→ **WHAT IS BEING ASKED**
Copy out every line of the data exactly.

——

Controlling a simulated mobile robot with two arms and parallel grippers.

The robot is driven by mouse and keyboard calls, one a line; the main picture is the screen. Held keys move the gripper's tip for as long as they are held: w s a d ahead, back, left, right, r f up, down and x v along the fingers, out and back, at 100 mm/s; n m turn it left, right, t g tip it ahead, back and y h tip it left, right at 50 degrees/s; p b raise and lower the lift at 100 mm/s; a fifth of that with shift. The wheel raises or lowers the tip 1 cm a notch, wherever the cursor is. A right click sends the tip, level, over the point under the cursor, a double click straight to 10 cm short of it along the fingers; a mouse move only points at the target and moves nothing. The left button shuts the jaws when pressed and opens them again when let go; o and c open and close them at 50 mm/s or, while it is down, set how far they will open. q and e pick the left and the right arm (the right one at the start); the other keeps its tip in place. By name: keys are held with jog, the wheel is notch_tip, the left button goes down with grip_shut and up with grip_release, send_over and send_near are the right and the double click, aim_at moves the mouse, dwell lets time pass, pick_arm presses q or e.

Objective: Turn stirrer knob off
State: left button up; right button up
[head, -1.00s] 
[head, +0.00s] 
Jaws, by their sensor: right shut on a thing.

——

→ **EXERCISE SOLUTION**
Controlling a simulated mobile robot with two arms and parallel grippers.

The robot is driven by mouse and keyboard calls, one a line; the main picture is the screen. Held keys move the gripper's tip for as long as they are held: w s a d ahead, back, left, right, r f up, down and x v along the fingers, out and back, at 100 mm/s; n m turn it left, right, t g tip it ahead, back and y h tip it left, right at 50 degrees/s; p b raise and lower the lift at 100 mm/s; a fifth of that with shift. The wheel raises or lowers the tip 1 cm a notch, wherever the cursor is. A right click sends the tip, level, over the point under the cursor, a double click straight to 10 cm short of it along the fingers; a mouse move only points at the target and moves nothing. The left button shuts the jaws when pressed and opens them again when let go; o and c open and close them at 50 mm/s or, while it is down, set how far they will open. q and e pick the left and the right arm (the right one at the start); the other keeps its tip in place. By name: keys are held with jog, the wheel is notch_tip, the left button goes down with grip_shut and up with grip_release, send_over and send_near are the right and the double click, aim_at moves the mouse, dwell lets time pass, pick_arm presses q or e.

Objective: Turn stirrer knob off
State: left button up; right button up
[head, -1.00s] 
[head, +0.00s] 
Jaws, by their sensor: right shut on a thing.

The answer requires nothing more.